We all know how it started: a young, aspiring musician is spotted by a wise industry type who notes the incredible talent she has on display, signs her to a record deal, but keeps her quiet for years on end, slowly sharpening songwriting, delivery, and overall aesthetic until the time is just right to unleash her onto the world, culminating in a gigantic level of attention and admiration for the release of her first big single.
That musician, of course, is Alicia Keys.
There has been much griping in certain corners of the press about the origin stories of the 16-year-old artist named Lorde, a New Zealand songstress born Ella Yelich-O’Connor who just recently topped the U.S. charts with her debut song “Royals”. Despite the haunting appeal of Lorde’s sound and her evocative lyrics, some are quick to rush to judgment, calling her manufactured and pre-packaged. Of course, the only way to generate this type of backlash is to have songs prominent enough to encourage it, and some of the haranguing that’s been going around is simply because Pure Heroine (Lorde’s first album following an EP in late 2012) sounds so fully-formed upon arrival, much like the young Ms. Keys before her. Tailoring away on your songs for four years certainly helps, but we’ve all seen the buzz-backlash cycle enough times before to know that such criticisms about such mature work coming from a voice so young is all just a part of the process.
While some critics have been quick to draw comparisons to other blog-bred chanteuses like Lana Del Ray, in truth, the hushed, brooding dream-pop of Lorde’s sound is actually closer in spirit to the provocatively incongruent poetry of Lisa Germano than it is to Del Ray’s lethargic line-reads. The album’s production, provided by Goodnight Nurse’s Joel Little, uses heavily-reverbed synth sounds and simplistic drum patterns to frame Lorde’s words and evoke an ethereal, nighttime soundscape that just so happens to congeal into sturdy pop songs, sometimes in exciting, unexpected ways.
Little knows what he’s working with, and virtually every success and failure of Pure Heroine can be traced back to Lorde’s voice and lyrics. As those who have heard “Royals” know, Lorde’s voice is a powerful instrument, particularly when stacked on top of itself like a Queen song. It’s a force that is direct, straightforward, but also imminently relatable: her words sound like they were written by her, sung by her, and are about her.
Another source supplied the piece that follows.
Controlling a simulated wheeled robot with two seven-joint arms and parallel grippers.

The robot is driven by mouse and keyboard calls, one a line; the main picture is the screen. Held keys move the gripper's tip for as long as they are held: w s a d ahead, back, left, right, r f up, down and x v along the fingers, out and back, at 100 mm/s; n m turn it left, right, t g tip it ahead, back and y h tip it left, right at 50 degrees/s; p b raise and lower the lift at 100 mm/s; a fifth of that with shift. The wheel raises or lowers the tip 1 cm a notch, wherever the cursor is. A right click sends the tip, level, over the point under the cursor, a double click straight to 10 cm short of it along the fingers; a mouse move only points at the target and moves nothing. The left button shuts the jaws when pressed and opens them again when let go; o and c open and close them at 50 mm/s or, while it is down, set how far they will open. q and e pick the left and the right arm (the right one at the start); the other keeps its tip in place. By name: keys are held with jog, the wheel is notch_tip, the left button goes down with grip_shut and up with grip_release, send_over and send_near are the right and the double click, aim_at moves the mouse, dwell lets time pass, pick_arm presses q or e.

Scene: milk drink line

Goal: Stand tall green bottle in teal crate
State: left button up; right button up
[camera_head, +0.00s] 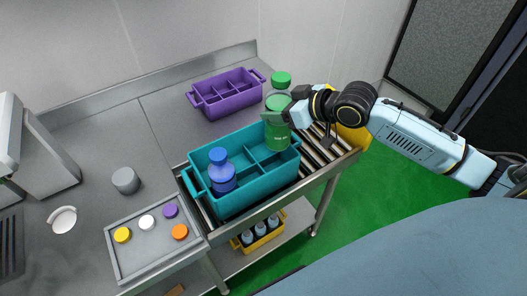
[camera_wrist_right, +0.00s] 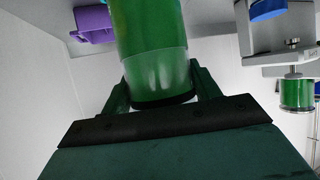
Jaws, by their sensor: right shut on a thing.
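The teal crate (camera_head: 262,188) stands on the roller conveyor. A blue bottle (camera_head: 221,178) stands in its left part; dividers split the right part into compartments. In the right wrist view the green bottle (camera_wrist_right: 151,45) sits between both fingers. My left gripper is not in view.
A purple crate (camera_head: 226,103) is at the back. A grey tray (camera_head: 147,251) with coloured caps lies front left. A yellow crate (camera_head: 264,239) with bottles sits on the lower shelf. A grey cup (camera_head: 125,181) stands left.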

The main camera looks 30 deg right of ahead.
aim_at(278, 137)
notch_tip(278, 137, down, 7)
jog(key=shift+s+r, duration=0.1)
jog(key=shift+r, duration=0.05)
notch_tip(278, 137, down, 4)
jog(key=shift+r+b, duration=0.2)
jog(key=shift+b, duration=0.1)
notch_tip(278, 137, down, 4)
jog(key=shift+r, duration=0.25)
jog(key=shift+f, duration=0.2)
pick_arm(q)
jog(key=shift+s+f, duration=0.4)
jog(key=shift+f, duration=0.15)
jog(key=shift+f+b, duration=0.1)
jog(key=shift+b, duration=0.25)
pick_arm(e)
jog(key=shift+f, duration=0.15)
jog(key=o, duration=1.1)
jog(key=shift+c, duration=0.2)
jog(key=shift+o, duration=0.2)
There is no pretense of performance on this album, and the reason for this is that Lorde is so well-versed on what ultimately makes a song effective. While she disses the complete lack of relatability of rap star bling and riches in “Royals”, its moments like the steady “Team” wherein her weariness of the whole party-song industry shines through, plainly intoning “I’m kind of over gettin’ told to throw my hands up in the air” and instead searching for fun and memories on her own. On album highlight “Ribs”, Lorde conjures a quiet kissing-under-strobe lights beauty as she talks about spilled drinks and having Broken Social Scene’s “Lovers’ Spit” on repeat, which itself conjures up a very specific mood and atmosphere; the steady club beat playing underneath her words sound more like a heartbeat than it does a floor-filler, which may very well describe Pure Heroine‘s entire aesthetic.
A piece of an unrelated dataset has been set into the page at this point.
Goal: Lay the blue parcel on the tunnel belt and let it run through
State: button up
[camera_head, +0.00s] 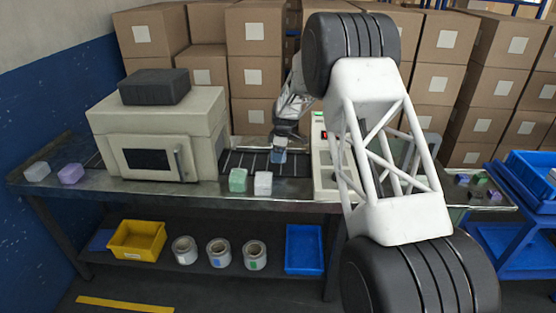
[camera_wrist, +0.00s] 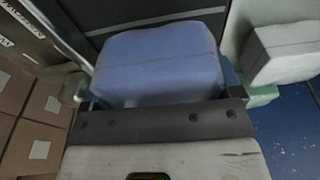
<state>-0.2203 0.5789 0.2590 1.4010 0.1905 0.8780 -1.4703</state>
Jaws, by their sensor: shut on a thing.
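The blue parcel (camera_head: 279,156) is in my gripper (camera_head: 281,146), at the right part of the dark belt (camera_head: 240,160) that leads to the tunnel machine (camera_head: 155,122). In the wrist view the blue parcel (camera_wrist: 158,62) fills the space in front of my gripper (camera_wrist: 163,98), with a finger on either side. My gripper is shut on it. I cannot tell whether the parcel touches the belt or hangs just above it.
A green parcel (camera_head: 238,180) and a white parcel (camera_head: 263,183) sit at the belt's front edge, close to my gripper. White (camera_head: 37,171) and purple (camera_head: 71,173) parcels lie left of the tunnel. A white machine (camera_head: 325,165) stands to the right.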

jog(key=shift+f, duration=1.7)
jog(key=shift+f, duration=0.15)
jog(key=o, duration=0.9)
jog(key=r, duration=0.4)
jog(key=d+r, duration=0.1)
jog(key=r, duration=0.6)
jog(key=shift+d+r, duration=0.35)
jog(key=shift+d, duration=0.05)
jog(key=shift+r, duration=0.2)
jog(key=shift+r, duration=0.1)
Although it may sound strange for some to hear Lorde talk about how it “drives you crazy, growing old” in “Ribs”, part of what makes Lorde’s lyric book so appealing is how self-aware it is. She knows she’s a part of the Millennial generation, but even she can’t pinpoint its own philosophies, informing us that “Baby, the Internet raised us / Or maybe people are jerks” in “A World Alone”. Empowerment is a large theme that runs through the album, making a case for people calling themselves violent gladiators in “Glory and Gore”, which itself feels like the dark flipside of Katy Perry’s self-aggrandizing “Roar”.
Pure Heroine isn’t really a romantic album, although there is a “you” that comes up frequently, unspecific both in its purpose and usage. Lorde “lives in a hologram with you” on “Buzzcut Season” and notes that said figure and her are “on each other’s team” in new single “Team”, but, much like “Ribs”, her tales and imagery still come with a sense of longing, as in whatever suburban excitement she and her friends find, it will never be truly filling.
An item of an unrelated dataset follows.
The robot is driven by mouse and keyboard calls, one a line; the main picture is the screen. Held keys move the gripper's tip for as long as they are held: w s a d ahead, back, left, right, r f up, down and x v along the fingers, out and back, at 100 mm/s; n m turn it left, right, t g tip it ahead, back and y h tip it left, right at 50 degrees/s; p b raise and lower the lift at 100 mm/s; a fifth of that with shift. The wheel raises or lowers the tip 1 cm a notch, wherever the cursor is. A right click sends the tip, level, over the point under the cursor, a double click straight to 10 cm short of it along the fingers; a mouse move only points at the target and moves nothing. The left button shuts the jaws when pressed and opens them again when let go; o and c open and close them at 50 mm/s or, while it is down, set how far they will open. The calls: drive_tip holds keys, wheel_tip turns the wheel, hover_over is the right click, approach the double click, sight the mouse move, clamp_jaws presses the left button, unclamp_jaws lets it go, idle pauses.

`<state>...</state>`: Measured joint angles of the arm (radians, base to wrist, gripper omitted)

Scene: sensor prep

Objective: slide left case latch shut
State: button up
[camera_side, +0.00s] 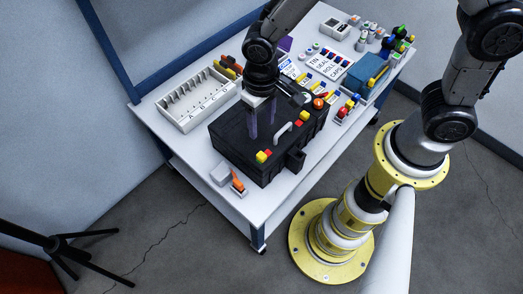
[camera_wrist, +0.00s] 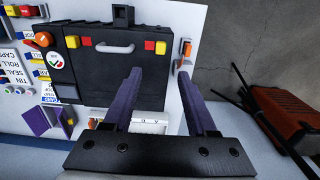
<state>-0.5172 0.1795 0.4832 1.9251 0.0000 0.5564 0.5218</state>
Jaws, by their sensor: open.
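The black case (camera_side: 240,135) lies closed on the white table, with a pale handle (camera_side: 282,132) on its front. Two red-and-yellow latches flank the handle. The left latch (camera_side: 263,156) is at the right in the wrist view (camera_wrist: 155,46); the other latch (camera_side: 302,117) is at the left there (camera_wrist: 79,42). I cannot tell how far either latch is slid. My gripper (camera_side: 262,118) is over the case, open and empty, its purple fingers pointing down. In the wrist view its fingertips (camera_wrist: 158,76) appear just below the left latch, apart from it.
A labelled white tray (camera_side: 185,120) lies behind. Signs, a blue box (camera_side: 367,76) and small parts crowd the right side.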

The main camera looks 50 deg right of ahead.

That being said, even though Lorde can pull out some rather incredible imagery (as on “400 Lux”, where she notes “We’re never done with killing time / Can I kill it with you? / Until its veins run red and blue”), sometimes her tracks circle a general theme but never get to the heart of the matter at hand. A lot of songs, for example, have imagery involving teeth (“400 Lux”, “Royals”, “White Teeth Teens”), but it never feels like an image that’s properly used as a connecting agent: it just feels like a trope she continues to return to simply because it’s a specific concept she likes to frequently free-associate with. Many of the song hooks are well-placed, but by the time Pure Heroine gets to “Still Sane”, the album’s most forgettable track, a lot of the production tricks and elements that we’ve heard before start to feel a bit tired and used, the textures and colors sounding a bit homogenous by album’s end; which, for a disc that clocks in at barely over 37 minutes, is not a good sign. Another drawback: opening the album with “Tennis Court”, one of the most conventional-sounding songs on the album, which, we learn, is not a pose that suits her well.
Nitpicking aside, Pure Heroine remains a lush, engaging experience. Lorde’s sudden international success is most welcome in such an overcrowded, singles-oriented marketplace as we have today, and her songwriting alone may very well turn her into some sort of Leonard Cohen for the tween set. Regardless of what ultimately may become of her reception, her voice is unique and powerfully intriguing. If Pure Heroine is Lorde’s first full offering to us, it’s incredibly exciting to think about what she may show us next.